As for the ERB-worshiping madman, he apparently has a high tolerance for boredom, having lived in his valley tower doing nothing but watching Ras group up from babyhood. If farmer wanted an alternate idea, he could have written it from the PoV of Boygur, drumming his fingers in boredom waiting for the occasional interesting day to come around.... I guess he passed the time playing god for the two native tribes.

Also, disappointed never we did find out where the name "Igziyabher" came from. :)


message 8: by Jim (new)

Jim (jimmaclachlan) | 2369 comments I finished it yesterday & really enjoyed it. I think your ideals of morals were exactly the point Farmer was making & you took him seriously. You shouldn't. Farmer loved sticking pins into inflated ideas to bring them back to reality. He did exactly that here.

Spoilers below

Ras obviously isn't all that noble. He's not awful, either. His morals are the product of his upbringing. He's not going to risk getting killed or wounded for no good reason. He has no real concept of honor, just of expediency. That was Farmer's point.

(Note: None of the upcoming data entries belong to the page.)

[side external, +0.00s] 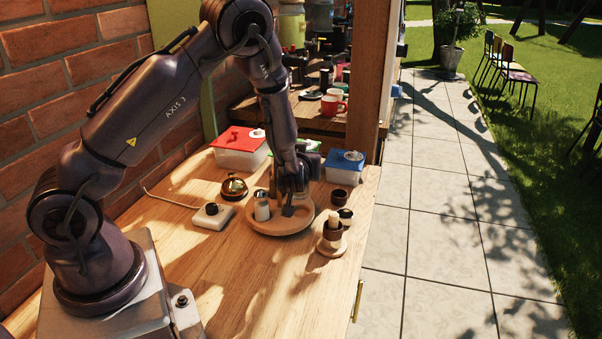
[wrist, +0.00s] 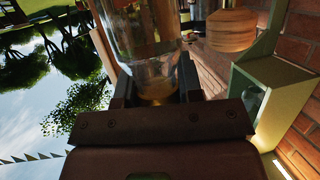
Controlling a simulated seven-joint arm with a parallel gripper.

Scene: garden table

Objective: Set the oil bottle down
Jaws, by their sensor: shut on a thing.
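The oil bottle (wrist: 150,40) is clear glass with some amber liquid at one end. In the wrist view it sits between the two fingers of my gripper (wrist: 155,84), which is shut on it. In the side view my gripper (side external: 289,206) points down over the right part of a round wooden tray (side external: 283,229). There the gripper hides most of the bottle, so I cannot tell whether it touches the tray. A pale shaker with a silver top (side external: 262,208) stands in the tray left of my gripper.
A brass bell (side external: 234,188) and a white block with a dark knob (side external: 212,215) are left of the tray. A wooden grinder (side external: 333,236) and small dark cups (side external: 340,197) are right. Lidded boxes, red (side external: 240,150) and blue (side external: 345,167), stand behind. The front tabletop is clear.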

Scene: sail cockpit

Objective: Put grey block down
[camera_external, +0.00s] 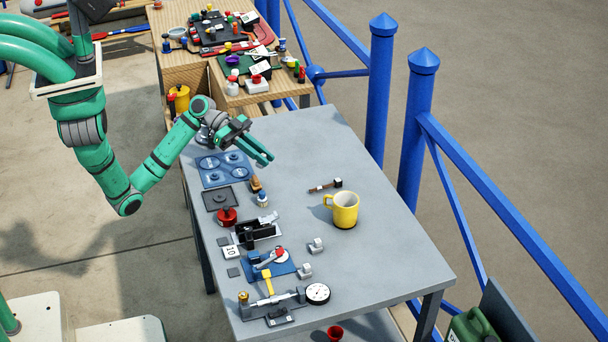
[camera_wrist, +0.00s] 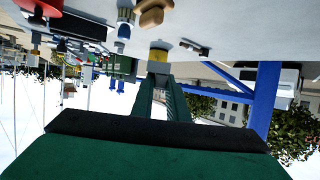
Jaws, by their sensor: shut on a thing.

He learned to talk because he was raised by 'apes' that talked. Remember how you thought they were described as apes? Obviously, they weren't, so he fared better than his brother Jib. He didn't die of pneumonia like his other brother, either. Pretty obvious points for someone to miss. Obviously the guy didn't listen to anyone else & was shrewd rather than intelligent & most definitely obsessed.


message 9: by [deleted user] (new)

Jim wrote: "He's not going to risk getting killed or wounded for no good reason...."

And yet he does. He prevents Eva from killing Gilluk with a rifle, even knowing Gilluk be an implacable foe who would pursue Ras until he killed him (or was killed), but later Ras paddles off in a canoe to confront him spear-vs-spear on the river. Some code of honor says he has to face his enemies in person.


message 10: by Jim (new)

Jim (jimmaclachlan) | 2369 comments What he wants varies around expediency. He wanted to face Gilluk & thought he could take him at that point. Do you expect everyone, especially teenagers under pressure, to always act consistently? Ras read like a very real young man.